— START LISTED RECORDS —
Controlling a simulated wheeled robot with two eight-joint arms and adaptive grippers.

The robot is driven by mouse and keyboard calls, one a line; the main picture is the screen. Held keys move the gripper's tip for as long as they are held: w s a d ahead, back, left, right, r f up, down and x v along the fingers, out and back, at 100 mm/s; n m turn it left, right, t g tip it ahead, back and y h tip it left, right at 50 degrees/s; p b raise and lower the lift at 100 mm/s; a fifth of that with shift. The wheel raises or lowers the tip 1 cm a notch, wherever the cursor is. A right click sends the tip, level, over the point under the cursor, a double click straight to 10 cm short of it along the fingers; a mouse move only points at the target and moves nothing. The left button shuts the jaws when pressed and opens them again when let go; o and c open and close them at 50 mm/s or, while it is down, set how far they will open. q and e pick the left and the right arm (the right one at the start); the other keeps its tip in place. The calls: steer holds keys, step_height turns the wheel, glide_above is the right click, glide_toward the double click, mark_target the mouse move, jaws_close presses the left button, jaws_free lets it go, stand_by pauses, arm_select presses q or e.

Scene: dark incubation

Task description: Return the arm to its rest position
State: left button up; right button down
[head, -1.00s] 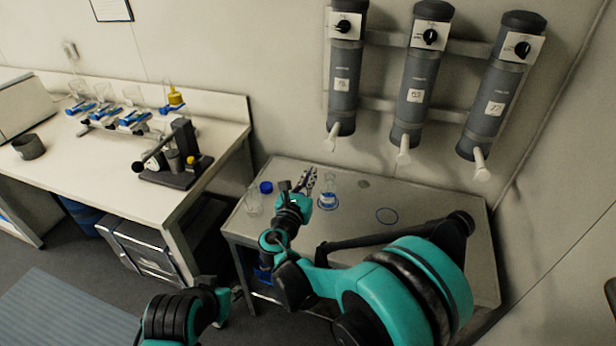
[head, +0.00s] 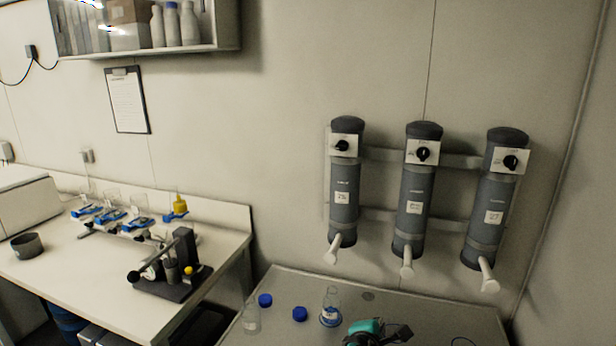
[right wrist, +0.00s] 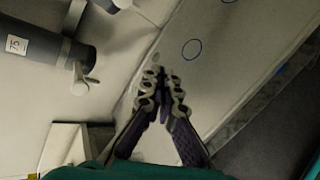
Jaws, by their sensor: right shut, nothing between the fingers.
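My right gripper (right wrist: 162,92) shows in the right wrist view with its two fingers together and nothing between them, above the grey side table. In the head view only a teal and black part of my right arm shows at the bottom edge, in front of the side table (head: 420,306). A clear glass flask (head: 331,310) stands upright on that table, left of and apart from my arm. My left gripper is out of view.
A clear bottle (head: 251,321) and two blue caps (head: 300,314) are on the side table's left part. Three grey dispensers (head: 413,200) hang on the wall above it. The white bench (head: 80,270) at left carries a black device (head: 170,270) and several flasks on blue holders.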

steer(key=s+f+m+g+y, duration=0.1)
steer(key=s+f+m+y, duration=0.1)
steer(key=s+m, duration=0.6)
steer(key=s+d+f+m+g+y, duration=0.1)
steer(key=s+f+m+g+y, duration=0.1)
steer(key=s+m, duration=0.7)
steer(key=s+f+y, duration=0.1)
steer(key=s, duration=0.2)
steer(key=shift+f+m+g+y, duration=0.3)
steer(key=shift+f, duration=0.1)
— END LISTED RECORDS —
— START LISTED RECORDS —
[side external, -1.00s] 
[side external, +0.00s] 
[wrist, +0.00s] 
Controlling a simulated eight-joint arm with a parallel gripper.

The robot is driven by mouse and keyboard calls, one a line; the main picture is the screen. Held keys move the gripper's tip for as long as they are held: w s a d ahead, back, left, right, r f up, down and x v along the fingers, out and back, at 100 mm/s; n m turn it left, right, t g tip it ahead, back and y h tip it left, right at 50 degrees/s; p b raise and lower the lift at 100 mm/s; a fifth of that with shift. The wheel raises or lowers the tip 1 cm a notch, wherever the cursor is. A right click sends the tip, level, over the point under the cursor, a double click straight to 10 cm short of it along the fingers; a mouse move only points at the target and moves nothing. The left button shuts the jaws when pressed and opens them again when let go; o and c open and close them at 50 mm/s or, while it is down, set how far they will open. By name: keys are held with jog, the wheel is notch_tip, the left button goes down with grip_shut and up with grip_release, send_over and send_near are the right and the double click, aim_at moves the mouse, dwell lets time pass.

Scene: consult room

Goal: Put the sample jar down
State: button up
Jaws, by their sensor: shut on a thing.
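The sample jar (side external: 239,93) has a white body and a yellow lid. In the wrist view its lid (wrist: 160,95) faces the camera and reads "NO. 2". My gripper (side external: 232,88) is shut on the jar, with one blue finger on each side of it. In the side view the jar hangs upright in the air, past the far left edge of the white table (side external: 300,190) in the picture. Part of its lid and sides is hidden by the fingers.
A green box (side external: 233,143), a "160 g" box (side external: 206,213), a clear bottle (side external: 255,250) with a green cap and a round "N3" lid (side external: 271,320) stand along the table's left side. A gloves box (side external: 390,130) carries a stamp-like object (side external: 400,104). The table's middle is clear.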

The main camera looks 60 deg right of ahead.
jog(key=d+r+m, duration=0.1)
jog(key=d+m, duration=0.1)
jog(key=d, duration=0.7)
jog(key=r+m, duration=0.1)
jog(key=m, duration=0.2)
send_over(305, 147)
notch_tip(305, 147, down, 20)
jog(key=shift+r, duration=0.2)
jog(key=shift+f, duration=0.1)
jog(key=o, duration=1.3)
— END LISTED RECORDS —
### INSTRUCTIONS TO FOLLOW
Copy all lines of the material above where the string "Scene" occurs.

### ANSWER TO THE EXERCISE
Scene: dark incubation
Scene: consult room

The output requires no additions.